Toni era un hombre de colectivos, de revistas, de periódicos, de grupos, de emprendimientos de escritura a muchas manos, de indagaciones, de discusiones, de debates, de correspondencias, de amistades reales o virtuales: Toni, la singularidad siempre atrapada en la intensidad de las relaciones con otras singularidades —y puesto en práctica mucho antes de llegar a pensar conceptualmente en la multitud, en la cooperación o en lo comunitario—. Para mí, esto representa la clave.

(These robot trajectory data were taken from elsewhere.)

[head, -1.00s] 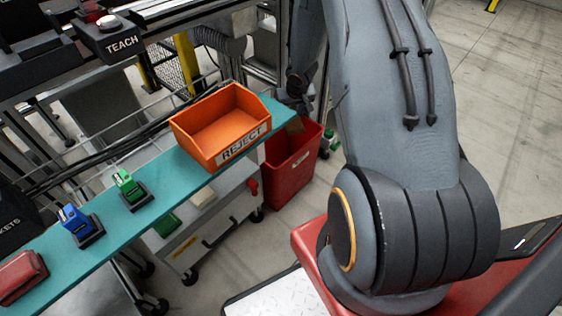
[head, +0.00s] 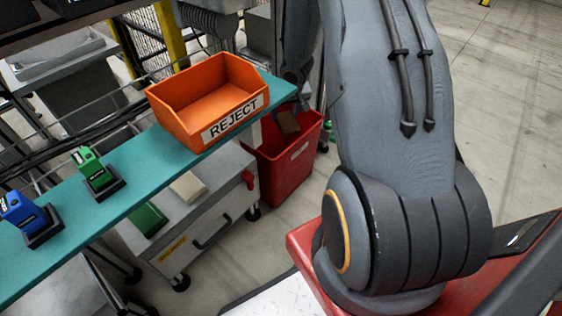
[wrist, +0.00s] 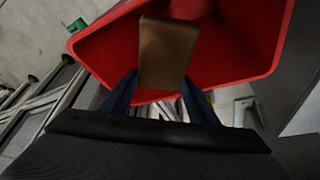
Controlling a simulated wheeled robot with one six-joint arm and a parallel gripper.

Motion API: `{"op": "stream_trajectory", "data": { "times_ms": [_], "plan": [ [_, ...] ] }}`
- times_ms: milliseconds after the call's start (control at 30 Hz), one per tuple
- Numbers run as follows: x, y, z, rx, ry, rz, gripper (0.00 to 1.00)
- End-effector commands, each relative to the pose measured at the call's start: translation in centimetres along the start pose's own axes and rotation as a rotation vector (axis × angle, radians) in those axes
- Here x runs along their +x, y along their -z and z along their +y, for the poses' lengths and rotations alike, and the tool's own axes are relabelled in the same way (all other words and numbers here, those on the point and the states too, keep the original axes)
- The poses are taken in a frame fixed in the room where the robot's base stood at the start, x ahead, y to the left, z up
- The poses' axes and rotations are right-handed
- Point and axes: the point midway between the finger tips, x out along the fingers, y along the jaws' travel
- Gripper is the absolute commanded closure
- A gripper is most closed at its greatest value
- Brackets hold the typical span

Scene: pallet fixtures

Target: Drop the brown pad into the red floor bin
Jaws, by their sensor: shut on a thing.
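The brown pad (wrist: 167,52) is held between the two fingers of my gripper (wrist: 158,92) in the wrist view. It overlaps the opening of the red floor bin (wrist: 112,45), with the bin's red inside around it. In the head view the brown pad (head: 288,122) shows at the mouth of the red floor bin (head: 287,172), which stands on the floor beyond the bench end. My arm hides part of that area, and the fingers are not clear there. The pad's exact height relative to the bin rim cannot be told.
An orange REJECT bin (head: 180,118) sits on the teal bench (head: 150,160), close to the red bin. A green device (head: 92,170) and a blue device (head: 25,218) stand on the bench. A grey cart (head: 215,212) is below. Open floor lies at the right.

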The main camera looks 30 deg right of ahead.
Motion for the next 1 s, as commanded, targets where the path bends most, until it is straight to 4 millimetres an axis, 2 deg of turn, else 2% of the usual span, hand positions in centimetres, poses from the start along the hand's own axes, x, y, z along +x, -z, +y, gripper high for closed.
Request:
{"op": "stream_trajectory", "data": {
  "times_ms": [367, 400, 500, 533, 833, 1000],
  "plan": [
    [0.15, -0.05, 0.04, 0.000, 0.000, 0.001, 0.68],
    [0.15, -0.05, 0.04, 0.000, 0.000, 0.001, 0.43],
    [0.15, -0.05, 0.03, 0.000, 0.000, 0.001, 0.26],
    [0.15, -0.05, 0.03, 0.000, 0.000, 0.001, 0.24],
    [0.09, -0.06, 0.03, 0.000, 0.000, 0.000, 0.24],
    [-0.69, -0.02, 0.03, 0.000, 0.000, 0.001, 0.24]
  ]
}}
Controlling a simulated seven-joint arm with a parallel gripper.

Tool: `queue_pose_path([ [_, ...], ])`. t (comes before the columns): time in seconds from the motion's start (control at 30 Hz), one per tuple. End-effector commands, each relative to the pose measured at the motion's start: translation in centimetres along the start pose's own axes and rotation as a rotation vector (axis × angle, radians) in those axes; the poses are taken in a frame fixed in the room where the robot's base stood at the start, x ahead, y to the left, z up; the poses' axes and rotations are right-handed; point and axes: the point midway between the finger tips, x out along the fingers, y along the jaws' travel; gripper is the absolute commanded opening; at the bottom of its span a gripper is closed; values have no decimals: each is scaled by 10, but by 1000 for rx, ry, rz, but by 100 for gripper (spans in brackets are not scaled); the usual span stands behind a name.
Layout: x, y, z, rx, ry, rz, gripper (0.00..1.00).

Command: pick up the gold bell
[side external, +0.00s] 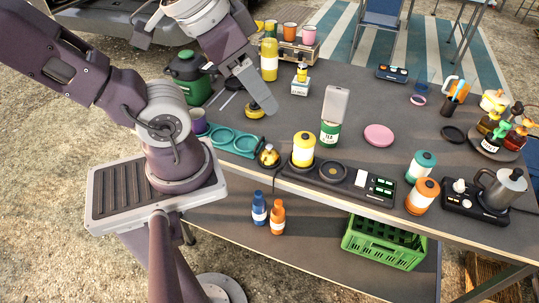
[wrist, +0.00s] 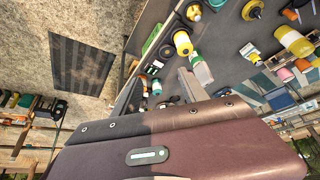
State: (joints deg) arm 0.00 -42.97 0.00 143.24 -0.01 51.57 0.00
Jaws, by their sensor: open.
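The gold bell (side external: 268,157) stands upright near the front edge of the table, just left of a yellow canister (side external: 303,149). In the wrist view the bell (wrist: 193,12) is small, near the top edge. My gripper (side external: 263,103) is beyond the bell and above the table, apart from it. It is open and holds nothing visible.
A black-and-yellow disc (side external: 254,111) lies under my gripper. A green-and-white can (side external: 330,131) and a grey block (side external: 335,104) stand to the right. A tall yellow bottle (side external: 269,60) stands behind. A pink disc (side external: 379,135) lies further right.

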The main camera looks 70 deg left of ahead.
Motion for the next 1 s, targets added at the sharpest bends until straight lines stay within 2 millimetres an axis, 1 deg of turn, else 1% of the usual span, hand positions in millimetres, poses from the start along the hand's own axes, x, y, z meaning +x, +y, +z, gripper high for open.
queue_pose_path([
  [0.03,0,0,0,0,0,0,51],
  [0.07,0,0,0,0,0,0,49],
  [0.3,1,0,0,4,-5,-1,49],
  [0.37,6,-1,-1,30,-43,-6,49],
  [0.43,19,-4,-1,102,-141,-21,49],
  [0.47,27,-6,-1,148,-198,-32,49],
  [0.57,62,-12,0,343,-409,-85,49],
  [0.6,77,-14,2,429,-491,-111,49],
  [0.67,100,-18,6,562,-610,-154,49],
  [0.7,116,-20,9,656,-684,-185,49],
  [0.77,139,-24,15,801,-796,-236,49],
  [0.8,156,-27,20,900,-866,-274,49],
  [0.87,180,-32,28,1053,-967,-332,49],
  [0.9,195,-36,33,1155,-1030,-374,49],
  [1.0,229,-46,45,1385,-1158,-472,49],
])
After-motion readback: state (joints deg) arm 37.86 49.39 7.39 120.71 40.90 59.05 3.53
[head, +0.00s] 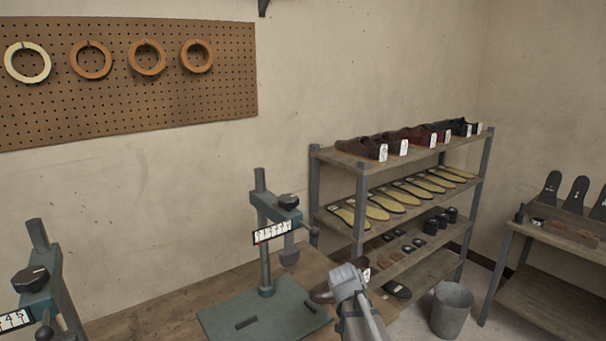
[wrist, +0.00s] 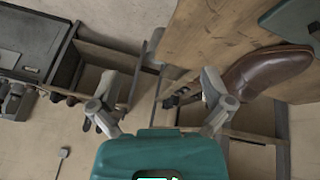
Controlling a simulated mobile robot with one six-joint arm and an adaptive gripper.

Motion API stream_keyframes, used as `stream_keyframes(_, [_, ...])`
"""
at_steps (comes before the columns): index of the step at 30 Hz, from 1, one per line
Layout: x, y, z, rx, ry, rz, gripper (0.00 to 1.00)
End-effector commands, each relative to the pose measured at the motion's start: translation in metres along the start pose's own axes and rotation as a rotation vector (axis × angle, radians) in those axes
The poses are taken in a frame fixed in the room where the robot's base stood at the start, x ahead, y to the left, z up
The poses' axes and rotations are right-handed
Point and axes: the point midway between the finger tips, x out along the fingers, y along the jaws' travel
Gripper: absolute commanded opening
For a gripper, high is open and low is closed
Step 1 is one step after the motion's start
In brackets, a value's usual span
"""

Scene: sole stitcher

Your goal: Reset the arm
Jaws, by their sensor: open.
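My arm rises from the bottom middle of the head view, and my gripper's grey end (head: 348,283) shows there from behind. In the wrist view my gripper (wrist: 160,98) is open, its two grey fingers spread wide with nothing between them. A brown leather shoe (wrist: 268,68) lies on the wooden bench at the right of the wrist view, beyond the right finger. In the head view a dark brown shoe (head: 322,296) is partly hidden behind my gripper.
A green stitcher (head: 263,318) stands on the wooden bench, with another machine (head: 42,285) at left. A shelf rack (head: 363,205) holds shoes and soles. A grey bucket (head: 452,310) stands on the floor, left of a side table (head: 560,242). A pegboard (head: 120,112) carries several rings.

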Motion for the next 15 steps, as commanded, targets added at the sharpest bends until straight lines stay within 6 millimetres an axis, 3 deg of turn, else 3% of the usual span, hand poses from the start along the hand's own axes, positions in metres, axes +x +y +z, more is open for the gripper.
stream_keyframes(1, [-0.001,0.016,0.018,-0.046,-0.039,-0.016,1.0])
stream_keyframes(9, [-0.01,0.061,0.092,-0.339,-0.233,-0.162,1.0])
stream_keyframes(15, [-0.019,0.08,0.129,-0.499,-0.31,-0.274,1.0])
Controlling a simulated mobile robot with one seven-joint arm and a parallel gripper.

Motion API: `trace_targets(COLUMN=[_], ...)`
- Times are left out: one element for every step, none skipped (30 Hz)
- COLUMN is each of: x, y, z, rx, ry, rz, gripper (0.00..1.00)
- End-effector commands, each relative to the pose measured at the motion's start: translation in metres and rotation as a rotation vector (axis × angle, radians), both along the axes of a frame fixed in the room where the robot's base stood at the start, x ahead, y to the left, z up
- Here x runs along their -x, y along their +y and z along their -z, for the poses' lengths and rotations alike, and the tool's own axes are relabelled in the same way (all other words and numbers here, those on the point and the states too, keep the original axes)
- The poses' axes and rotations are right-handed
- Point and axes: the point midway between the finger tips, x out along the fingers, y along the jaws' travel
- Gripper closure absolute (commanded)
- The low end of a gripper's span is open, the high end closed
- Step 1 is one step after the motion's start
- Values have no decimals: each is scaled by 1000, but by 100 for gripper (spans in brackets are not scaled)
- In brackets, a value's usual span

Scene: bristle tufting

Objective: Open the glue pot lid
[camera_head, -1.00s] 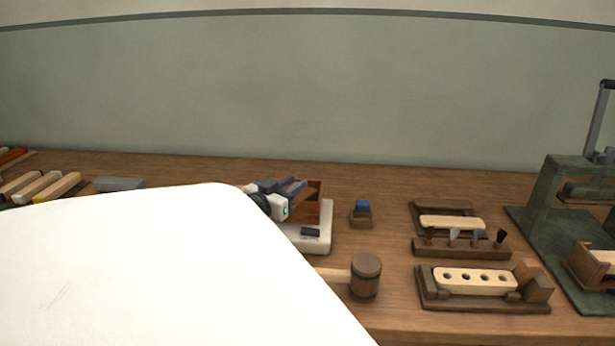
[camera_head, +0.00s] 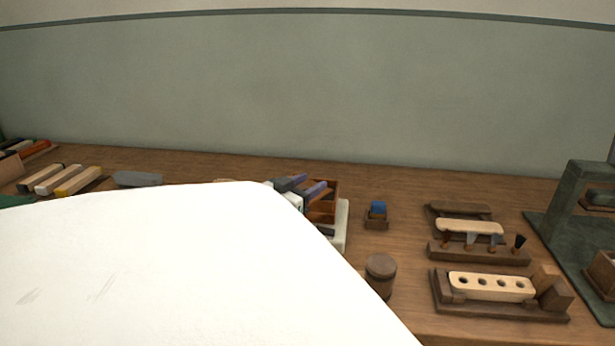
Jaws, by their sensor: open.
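My gripper (camera_head: 311,184) shows just past the edge of my large white arm link. Its two dark, purplish fingers are apart and empty, and they overlap a brown wooden box (camera_head: 327,210) in the picture. I cannot tell the height of the fingers above the box. I cannot make out a glue pot or its lid for certain; my white arm hides much of the bench at left and centre. A small tan edge (camera_head: 226,181) peeks over the arm, too little to identify.
The box stands on a pale scale (camera_head: 342,225). A dark wooden cylinder (camera_head: 381,275), a small blue-topped block (camera_head: 377,211), a tool rack (camera_head: 478,252) and a drilled pale block in a fixture (camera_head: 490,286) lie to the right. A green press (camera_head: 585,215) stands far right. Wood blocks (camera_head: 60,181) lie left.

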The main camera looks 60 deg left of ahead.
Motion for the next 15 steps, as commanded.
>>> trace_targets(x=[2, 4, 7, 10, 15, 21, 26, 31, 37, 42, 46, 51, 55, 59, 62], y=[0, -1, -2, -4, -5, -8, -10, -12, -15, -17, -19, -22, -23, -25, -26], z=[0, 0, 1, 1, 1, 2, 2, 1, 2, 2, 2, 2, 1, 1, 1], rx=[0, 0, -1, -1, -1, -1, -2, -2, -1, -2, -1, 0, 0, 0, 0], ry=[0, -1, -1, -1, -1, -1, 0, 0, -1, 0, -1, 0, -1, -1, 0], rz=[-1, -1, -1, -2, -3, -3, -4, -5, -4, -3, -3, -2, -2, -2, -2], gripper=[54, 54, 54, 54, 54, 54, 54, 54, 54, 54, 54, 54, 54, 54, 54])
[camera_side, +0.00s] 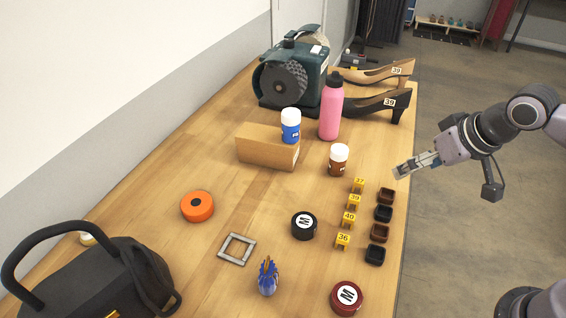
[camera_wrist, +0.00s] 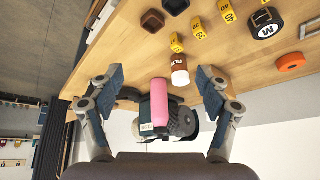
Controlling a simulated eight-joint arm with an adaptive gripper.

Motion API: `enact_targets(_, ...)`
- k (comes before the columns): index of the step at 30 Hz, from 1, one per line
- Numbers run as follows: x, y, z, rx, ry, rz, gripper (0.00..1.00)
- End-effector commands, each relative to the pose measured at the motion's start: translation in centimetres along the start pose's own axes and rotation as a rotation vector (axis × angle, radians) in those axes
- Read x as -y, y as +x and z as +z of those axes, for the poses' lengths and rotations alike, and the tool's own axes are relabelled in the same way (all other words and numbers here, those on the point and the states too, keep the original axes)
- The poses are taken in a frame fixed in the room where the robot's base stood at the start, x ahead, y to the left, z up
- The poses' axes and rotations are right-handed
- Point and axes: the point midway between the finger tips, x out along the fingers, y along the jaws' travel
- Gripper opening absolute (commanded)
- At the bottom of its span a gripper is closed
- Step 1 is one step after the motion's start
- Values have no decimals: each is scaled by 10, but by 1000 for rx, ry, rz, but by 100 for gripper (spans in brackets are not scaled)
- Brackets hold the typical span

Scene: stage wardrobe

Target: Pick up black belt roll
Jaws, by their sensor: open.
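The black belt roll (camera_side: 304,232) is a short round black roll with a white letter label on top. It lies flat on the wooden table, left of the yellow number tags. In the wrist view it shows at the top right (camera_wrist: 254,28), outside the space between the fingers. My gripper (camera_side: 402,171) is in the air by the table's right edge, apart from the roll and to its upper right. In the wrist view my gripper (camera_wrist: 158,76) has its fingers spread wide, with nothing held between them.
A similar dark red roll (camera_side: 346,297) lies nearer the front. Several yellow tags (camera_side: 349,217) and small square cups (camera_side: 384,213) stand right of the black roll. A brown jar (camera_side: 338,161), pink bottle (camera_side: 330,110), metal frame (camera_side: 222,252) and orange disc (camera_side: 197,212) are around. Bare wood lies left of it.

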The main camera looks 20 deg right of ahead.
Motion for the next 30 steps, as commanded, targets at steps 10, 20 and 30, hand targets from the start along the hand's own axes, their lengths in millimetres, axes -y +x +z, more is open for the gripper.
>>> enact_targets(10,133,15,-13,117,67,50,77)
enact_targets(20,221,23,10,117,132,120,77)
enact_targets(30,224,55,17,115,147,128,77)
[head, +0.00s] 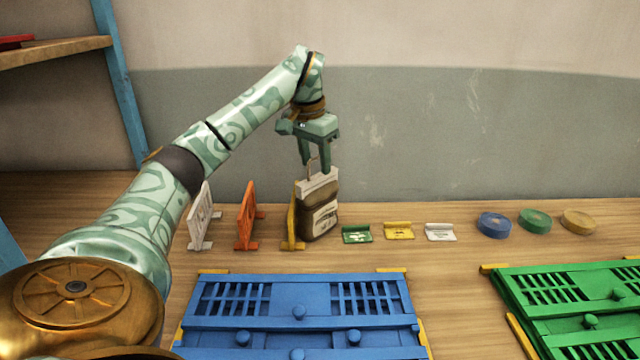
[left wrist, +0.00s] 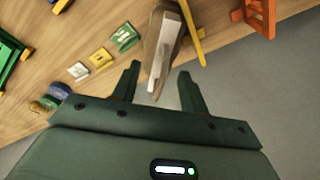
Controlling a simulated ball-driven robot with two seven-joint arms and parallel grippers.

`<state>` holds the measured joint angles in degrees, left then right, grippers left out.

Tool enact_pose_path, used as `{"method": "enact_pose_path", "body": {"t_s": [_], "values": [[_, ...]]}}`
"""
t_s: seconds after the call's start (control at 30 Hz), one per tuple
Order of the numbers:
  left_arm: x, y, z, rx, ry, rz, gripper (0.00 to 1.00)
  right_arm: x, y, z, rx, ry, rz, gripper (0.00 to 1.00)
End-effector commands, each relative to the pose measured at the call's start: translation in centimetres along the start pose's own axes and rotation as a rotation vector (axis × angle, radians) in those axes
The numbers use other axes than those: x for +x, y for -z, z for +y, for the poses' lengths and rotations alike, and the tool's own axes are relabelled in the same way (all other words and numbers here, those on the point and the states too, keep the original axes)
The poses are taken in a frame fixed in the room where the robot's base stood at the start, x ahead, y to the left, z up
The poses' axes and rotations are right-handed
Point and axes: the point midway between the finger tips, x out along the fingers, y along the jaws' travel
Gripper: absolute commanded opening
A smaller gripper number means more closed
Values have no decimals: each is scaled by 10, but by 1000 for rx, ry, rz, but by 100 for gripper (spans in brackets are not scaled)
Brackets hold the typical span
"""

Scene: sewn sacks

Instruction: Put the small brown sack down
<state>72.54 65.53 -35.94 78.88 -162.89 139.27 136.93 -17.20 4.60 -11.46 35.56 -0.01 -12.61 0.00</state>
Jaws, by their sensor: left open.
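The small brown sack (head: 319,212) with a white top and a pale label stands upright on the wooden table, close beside a yellow stand. A loop handle rises from its top. My left gripper (head: 317,170) is right above the sack, pointing down, with its fingers apart around the handle. In the left wrist view the sack (left wrist: 163,45) lies beyond and between the open fingertips (left wrist: 160,72) of that gripper. The fingers do not appear to press on it. My right gripper is not in view.
White (head: 201,218), orange (head: 247,218) and yellow (head: 291,222) stands are left of the sack. Green (head: 357,234), yellow (head: 399,231) and white (head: 440,232) small holders and several round discs (head: 535,220) are right. Blue (head: 300,310) and green (head: 580,300) slatted panels lie in front; a wall is behind.

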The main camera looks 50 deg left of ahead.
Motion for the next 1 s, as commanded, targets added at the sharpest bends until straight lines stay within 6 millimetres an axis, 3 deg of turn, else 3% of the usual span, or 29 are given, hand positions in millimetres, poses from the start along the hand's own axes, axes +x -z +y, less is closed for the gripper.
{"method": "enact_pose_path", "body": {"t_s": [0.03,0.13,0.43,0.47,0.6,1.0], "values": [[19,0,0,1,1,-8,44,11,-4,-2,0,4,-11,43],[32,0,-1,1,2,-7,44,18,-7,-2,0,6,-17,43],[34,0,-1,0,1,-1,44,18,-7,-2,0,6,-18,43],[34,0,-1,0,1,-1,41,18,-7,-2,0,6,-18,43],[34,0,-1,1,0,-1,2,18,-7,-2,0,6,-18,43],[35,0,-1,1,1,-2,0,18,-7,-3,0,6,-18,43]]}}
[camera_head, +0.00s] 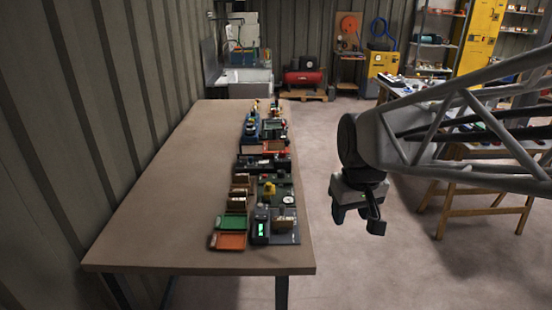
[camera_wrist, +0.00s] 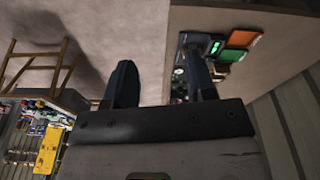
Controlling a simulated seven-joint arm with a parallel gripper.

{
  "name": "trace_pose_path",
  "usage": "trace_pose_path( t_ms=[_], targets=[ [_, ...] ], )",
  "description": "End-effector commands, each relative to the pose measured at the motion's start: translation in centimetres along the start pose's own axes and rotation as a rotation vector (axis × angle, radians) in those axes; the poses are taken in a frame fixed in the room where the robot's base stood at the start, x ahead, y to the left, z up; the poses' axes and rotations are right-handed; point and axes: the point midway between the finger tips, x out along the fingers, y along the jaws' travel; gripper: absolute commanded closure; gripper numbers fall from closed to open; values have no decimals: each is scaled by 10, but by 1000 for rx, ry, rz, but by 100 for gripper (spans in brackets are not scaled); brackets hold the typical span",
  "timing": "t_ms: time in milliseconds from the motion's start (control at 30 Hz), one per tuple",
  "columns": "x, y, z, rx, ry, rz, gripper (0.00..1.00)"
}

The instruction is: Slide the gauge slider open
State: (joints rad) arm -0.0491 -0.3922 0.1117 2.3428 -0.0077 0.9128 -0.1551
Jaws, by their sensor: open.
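A row of small devices stands along the right side of the long brown table (camera_head: 160,190). One dark unit with a lit green display (camera_head: 261,228) stands near the front end. Behind it is a green panel with a round pale dial (camera_head: 287,199) and a yellow part. I cannot tell which of these carries the gauge slider, or how its slider stands. My gripper (camera_head: 357,221) hangs over the floor to the right of the table, apart from everything. In the wrist view its two fingers (camera_wrist: 160,68) are spread and empty; the right finger partly hides the devices.
A green tray (camera_head: 230,223) and an orange tray (camera_head: 229,242) lie at the table's front. The table's left half is bare. A wooden trestle table (camera_head: 465,200) stands at the right. A corrugated wall (camera_head: 60,120) runs along the left.

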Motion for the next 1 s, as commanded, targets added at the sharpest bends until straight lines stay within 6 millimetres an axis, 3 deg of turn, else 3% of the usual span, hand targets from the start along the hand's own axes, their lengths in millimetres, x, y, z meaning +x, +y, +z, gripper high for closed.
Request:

Por eso, tal vez, afirmar como buenos spinozistas que la muerte no existe, como decía Toni de buena gana, reconocer a Toni en todxs y cada unx de nosotrxs, no es sólo armarse de valor para enfrentarse a un mundo especialmente desesperante en estos momentos. Significa reconocerse como singularidad y decir que no hay intensidad, ni alegría, ni poder, ni indignación sin lo común. Toni es de Anna y de Checco, de Nina y de Doni, de los nietos Luca, Emiliano y Lou, Toni es mío, Toni es de Michael y de Sandro, de Giairo y de Christian, de Alisa y de Giangi, de Gianfranco y de Coz, de Isa y de Gianni, Toni es de Luca y de Beppe, de Marco y de Giso, y de tantxs otrxs que no puedo nombrar por falta de tiempo: Toni es de todxs y cada unx de ustedes, porque Toni es la singularidad común.